-- start Given data --

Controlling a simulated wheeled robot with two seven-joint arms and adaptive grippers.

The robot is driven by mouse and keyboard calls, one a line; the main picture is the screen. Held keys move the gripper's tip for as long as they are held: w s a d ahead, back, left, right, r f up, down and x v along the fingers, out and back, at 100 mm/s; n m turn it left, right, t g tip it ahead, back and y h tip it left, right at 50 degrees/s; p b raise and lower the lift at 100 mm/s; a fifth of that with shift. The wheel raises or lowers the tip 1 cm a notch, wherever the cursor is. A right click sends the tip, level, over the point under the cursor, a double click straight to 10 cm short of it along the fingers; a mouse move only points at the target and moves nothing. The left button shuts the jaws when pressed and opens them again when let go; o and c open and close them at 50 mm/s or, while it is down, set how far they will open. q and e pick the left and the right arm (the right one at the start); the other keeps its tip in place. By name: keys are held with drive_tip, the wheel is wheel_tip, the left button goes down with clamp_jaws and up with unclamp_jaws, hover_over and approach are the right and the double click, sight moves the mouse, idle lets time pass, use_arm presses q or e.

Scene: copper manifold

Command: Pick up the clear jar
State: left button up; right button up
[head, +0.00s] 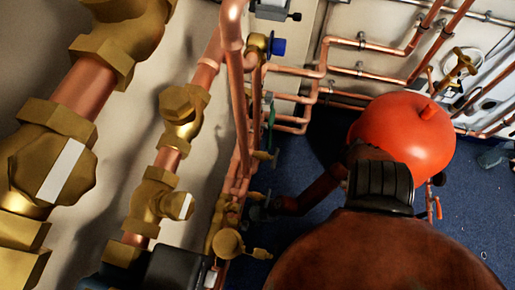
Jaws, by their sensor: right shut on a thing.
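I cannot make out a clear jar anywhere in the head view. I cannot pick out the fingers of my right gripper among the dark parts, nor anything between them. My left gripper is not in view. A large mottled brown rounded body (380,255) fills the bottom right, close to the camera. A black ribbed collar (380,187) sits at its top; I cannot tell what these two belong to.
Large brass valves (50,165) and smaller fittings (178,110) line the wall at left. Copper pipes (238,95) rise mid-picture. A red tank (405,130) stands beyond the brown body. A black box (175,267) is at bottom left. Blue floor (325,225) shows between.

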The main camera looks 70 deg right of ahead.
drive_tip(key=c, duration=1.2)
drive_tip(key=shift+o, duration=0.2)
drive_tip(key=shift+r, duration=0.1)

-- end Given data --

● **Aim**
Leave out the pictures and retype every line above exactly.

● **Right answer**
Controlling a simulated wheeled robot with two seven-joint arms and adaptive grippers.

The robot is driven by mouse and keyboard calls, one a line; the main picture is the screen. Held keys move the gripper's tip for as long as they are held: w s a d ahead, back, left, right, r f up, down and x v along the fingers, out and back, at 100 mm/s; n m turn it left, right, t g tip it ahead, back and y h tip it left, right at 50 degrees/s; p b raise and lower the lift at 100 mm/s; a fifth of that with shift. The wheel raises or lowers the tip 1 cm a notch, wherever the cursor is. A right click sends the tip, level, over the point under the cursor, a double click straight to 10 cm short of it along the fingers; a mouse move only points at the target and moves nothing. The left button shuts the jaws when pressed and opens them again when let go; o and c open and close them at 50 mm/s or, while it is down, set how far they will open. q and e pick the left and the right arm (the right one at the start); the other keeps its tip in place. By name: keys are held with drive_tip, the wheel is wheel_tip, the left button goes down with clamp_jaws and up with unclamp_jaws, hover_over and approach are the right and the double click, sight moves the mouse, idle lets time pass, use_arm presses q or e.

Scene: copper manifold

Command: Pick up the clear jar
State: left button up; right button up
[head, +0.00s] 
Jaws, by their sensor: right shut on a thing.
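I cannot make out a clear jar anywhere in the head view. I cannot pick out the fingers of my right gripper among the dark parts, nor anything between them. My left gripper is not in view. A large mottled brown rounded body (380,255) fills the bottom right, close to the camera. A black ribbed collar (380,187) sits at its top; I cannot tell what these two belong to.
Large brass valves (50,165) and smaller fittings (178,110) line the wall at left. Copper pipes (238,95) rise mid-picture. A red tank (405,130) stands beyond the brown body. A black box (175,267) is at bottom left. Blue floor (325,225) shows between.

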The main camera looks 70 deg right of ahead.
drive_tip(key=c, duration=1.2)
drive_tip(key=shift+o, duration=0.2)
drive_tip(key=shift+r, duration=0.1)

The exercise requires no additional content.